Directions:
Extract all lines containing "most".

Data extract:
____________
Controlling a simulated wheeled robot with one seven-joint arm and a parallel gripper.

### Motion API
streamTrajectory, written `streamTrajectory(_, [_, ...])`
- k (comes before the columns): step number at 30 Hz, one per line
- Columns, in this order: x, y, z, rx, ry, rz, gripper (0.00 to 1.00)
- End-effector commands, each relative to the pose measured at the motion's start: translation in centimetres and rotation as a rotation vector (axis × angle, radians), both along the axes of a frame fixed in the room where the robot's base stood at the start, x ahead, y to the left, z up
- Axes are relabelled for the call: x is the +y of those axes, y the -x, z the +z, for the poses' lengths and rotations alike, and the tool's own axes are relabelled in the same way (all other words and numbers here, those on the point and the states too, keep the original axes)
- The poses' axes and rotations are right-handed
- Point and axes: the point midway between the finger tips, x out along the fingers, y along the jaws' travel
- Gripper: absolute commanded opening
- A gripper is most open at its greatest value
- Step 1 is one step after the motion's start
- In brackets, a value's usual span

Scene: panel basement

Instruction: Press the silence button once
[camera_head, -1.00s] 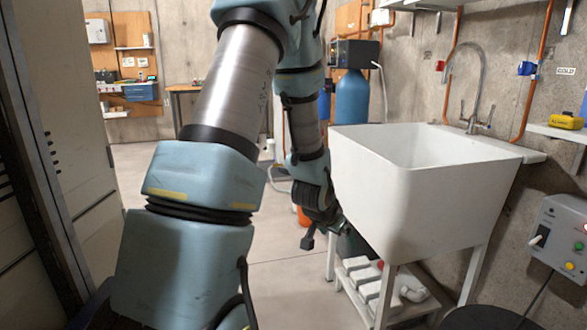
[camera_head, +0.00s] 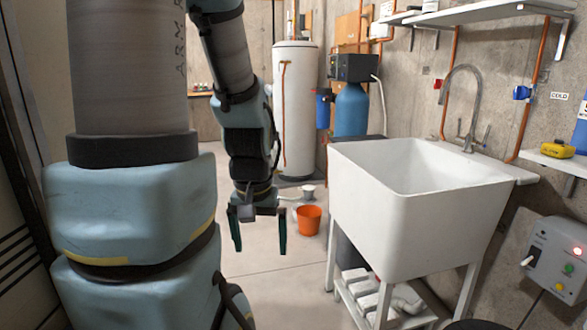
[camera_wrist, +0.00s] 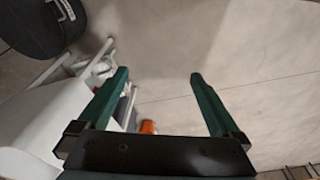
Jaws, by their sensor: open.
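A grey control panel (camera_head: 556,262) is on the wall at the right edge of the head view. It has a glowing red light (camera_head: 551,252), a green button (camera_head: 569,268), a yellow button (camera_head: 559,287) and a toggle lever (camera_head: 528,260). Its labels are too small to read, so I cannot tell which control is the silence button. My gripper (camera_head: 258,235) hangs open and empty, fingers down, left of the sink and far from the panel. In the wrist view its two green fingers (camera_wrist: 160,85) are spread over bare floor.
A white utility sink (camera_head: 400,235) on legs stands between my gripper and the panel. An orange bucket (camera_head: 309,220) is on the floor behind my gripper. A dark round object (camera_wrist: 35,25) shows in the wrist view. The floor at centre is clear.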

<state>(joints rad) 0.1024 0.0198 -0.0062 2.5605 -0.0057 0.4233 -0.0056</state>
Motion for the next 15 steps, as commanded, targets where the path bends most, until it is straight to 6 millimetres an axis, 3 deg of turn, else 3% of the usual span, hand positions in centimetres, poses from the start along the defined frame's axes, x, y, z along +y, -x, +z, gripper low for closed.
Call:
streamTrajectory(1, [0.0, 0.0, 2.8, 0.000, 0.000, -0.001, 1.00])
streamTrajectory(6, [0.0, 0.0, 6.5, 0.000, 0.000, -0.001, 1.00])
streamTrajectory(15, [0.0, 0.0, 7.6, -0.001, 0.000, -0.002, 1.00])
____________
The completed task:
- A gripper is most open at its greatest value
Motion for the next 15 steps, as commanded, targets where the path bends most, until it is straight to 6 millimetres an axis, 3 deg of turn, else 3% of the usual span, hand positions in centimetres, poses from the start along the defined frame's axes, x, y, z along +y, -x, +z, gripper low for closed.

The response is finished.